The Heidelberg Catechism gives a clear picture of what it means to be saved. One might almost be satisfied with the first answer. But soon we realize that there are some areas not covered in this most amazing summary of a Christian's comfort.
The Canons of Dordt contain the most elaborate statement about God's great saving work. The real concern here was not some philosophical position, but an accurate Scriptural description of how God's people are saved. The question was: Who saves and how? But here too the answer is neither simple nor concise.

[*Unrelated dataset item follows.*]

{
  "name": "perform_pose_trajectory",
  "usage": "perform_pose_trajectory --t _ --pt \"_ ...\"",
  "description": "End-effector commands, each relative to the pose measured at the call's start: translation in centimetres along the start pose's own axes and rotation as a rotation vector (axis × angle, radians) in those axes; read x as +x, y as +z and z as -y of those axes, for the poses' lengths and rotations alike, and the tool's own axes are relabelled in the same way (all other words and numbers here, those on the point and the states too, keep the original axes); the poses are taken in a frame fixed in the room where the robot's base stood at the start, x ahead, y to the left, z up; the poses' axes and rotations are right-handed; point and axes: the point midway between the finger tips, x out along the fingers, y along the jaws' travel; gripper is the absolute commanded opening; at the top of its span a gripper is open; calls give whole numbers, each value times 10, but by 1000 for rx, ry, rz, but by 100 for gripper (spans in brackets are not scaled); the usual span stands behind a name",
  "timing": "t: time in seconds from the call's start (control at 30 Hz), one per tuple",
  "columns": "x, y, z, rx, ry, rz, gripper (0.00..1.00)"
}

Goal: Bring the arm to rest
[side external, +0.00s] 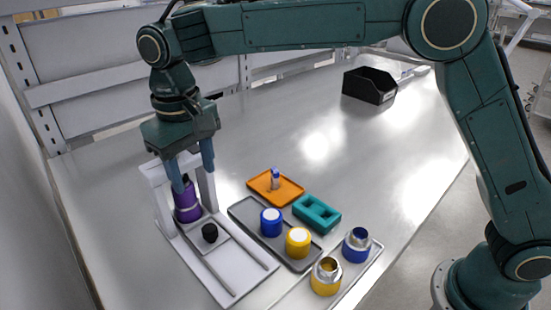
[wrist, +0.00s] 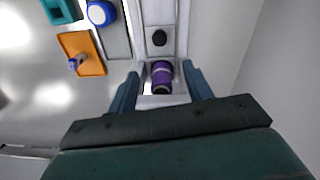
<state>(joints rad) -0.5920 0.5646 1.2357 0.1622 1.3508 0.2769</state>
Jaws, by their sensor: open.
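My gripper (side external: 189,167) points down over the white fixture at the left of the table. Its two fingers are apart, with the purple cylinder between and just below them in the side view. The purple cylinder (side external: 187,203) stands upright in the fixture's back end, under its white frame. In the wrist view the purple cylinder (wrist: 161,77) also shows between the two blue fingers (wrist: 161,88). Whether the fingers touch it cannot be told. My arm reaches across the top of the side view, bent at the elbow.
The white fixture (side external: 222,283) holds a black knob (side external: 210,232). A grey tray (side external: 243,209) carries a blue and a yellow cap. An orange tray (side external: 262,185), a teal block (side external: 316,213), two metal-necked jars (side external: 326,277) and a black bin (side external: 369,86) stand rightward. The table's back middle is clear.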

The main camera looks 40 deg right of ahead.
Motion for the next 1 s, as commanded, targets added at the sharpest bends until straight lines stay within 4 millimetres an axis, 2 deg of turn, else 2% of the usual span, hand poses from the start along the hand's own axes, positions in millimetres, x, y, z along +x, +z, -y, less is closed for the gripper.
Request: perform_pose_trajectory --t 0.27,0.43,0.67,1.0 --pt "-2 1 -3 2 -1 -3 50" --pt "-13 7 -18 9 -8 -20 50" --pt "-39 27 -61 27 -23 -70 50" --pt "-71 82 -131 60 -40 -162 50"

Scripture contains many beautiful texts that come close to defining salvation. Here, too, much searching and study may be required: Ridderbos in his The Coming of the Kingdom has made an excellent analysis of Christ's teaching about salvation (pp. 211-284). Another great NT scholar warns us that it is not always easy to determine just what the Gospel means by "to save." Writing about the Saviour in the Self Disclosure of Jesus Vos says:
It is not, however so easy as it might seem to determine the sense connected by Jesus and the evangelists with the term 'to save.' 'Saving' is one of those conceptions which by its very commonness of usage have suffered attrition of meaning and have lost the sharp contours of their original import. The average sense connected with the term in the present day religious mind is the very general one of deliverance, without any very real reflection upon either the 'where from' or the 'where to'. On the whole, the negative sense predominates in a more or less hazy apprehension.
Self Disclosure of Jesus p. 256
Perhaps a consideration of Vos' and Ridderbos' study can help us penetrate this haze of generality!